(From Kirwan's 'Complex Algebraic Curves', chapter 2 q10. Had a search around but can find no solution!)
Show there's a projective transformation taking these points to the points $$\begin{array} \\ [0,1,-1] & [-1,0,1] & [1,-1,0] \\ [0,1,\alpha]& [\alpha,0,1] & [1,\alpha,0] \\ [0,\alpha,1] & [1,0,\alpha] & [\alpha,1,0] \end{array} $$
with ${\alpha^2 - \alpha + 1 = 0}$. Show also that a projective curve of degree 3 passes through these nine points if and only if it is defined by a polynomial of the form
${x^ 3 + y^3 + z^3 + 3\lambda xyz}$
for some ${\lambda \in \mathbb C} $ , and it is singular precisely when
${\lambda \in \{\infty,-1,\alpha,\bar\alpha\} }$
in which case it is the union of 3 lines in $\Bbb{P}^2 .$
$\mathbf{Attempt:}$
My main issue is the first part.
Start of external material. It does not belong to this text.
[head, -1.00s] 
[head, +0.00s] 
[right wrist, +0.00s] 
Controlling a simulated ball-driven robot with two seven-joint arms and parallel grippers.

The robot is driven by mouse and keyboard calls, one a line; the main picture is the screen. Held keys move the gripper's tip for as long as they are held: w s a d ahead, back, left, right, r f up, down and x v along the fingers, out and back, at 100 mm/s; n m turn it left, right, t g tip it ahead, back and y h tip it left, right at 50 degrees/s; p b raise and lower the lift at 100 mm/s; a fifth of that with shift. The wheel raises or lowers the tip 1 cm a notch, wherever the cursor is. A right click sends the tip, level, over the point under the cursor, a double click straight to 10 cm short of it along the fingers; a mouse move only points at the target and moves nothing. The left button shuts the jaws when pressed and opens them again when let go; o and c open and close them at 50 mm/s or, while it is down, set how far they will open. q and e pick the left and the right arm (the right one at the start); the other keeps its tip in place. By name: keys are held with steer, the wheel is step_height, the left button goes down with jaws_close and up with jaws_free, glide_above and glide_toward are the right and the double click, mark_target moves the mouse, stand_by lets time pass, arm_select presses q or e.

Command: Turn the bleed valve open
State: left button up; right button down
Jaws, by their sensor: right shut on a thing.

I was hoping to show that the nine points could be covered by three lines not all meeting in any one point, which I then showed meant a projective transformation could take those three lines to {x = 0} , {y = 0}, {z = 0}. Then I could get the points to bunch into threes, each set of three having a zero coordinate in one place. The equation in \alpha says it's a cube root of -1, but I'm not sure how come it needs to be. I can see that a curve defined by such a polynomial will hit all of those nine points, and the 'union of three lines' bit is fine. But as for these being \mathbf{all} of the curves passing through all nine points, I'm again stuck.
Would be ever so grateful if someone could explain this to me.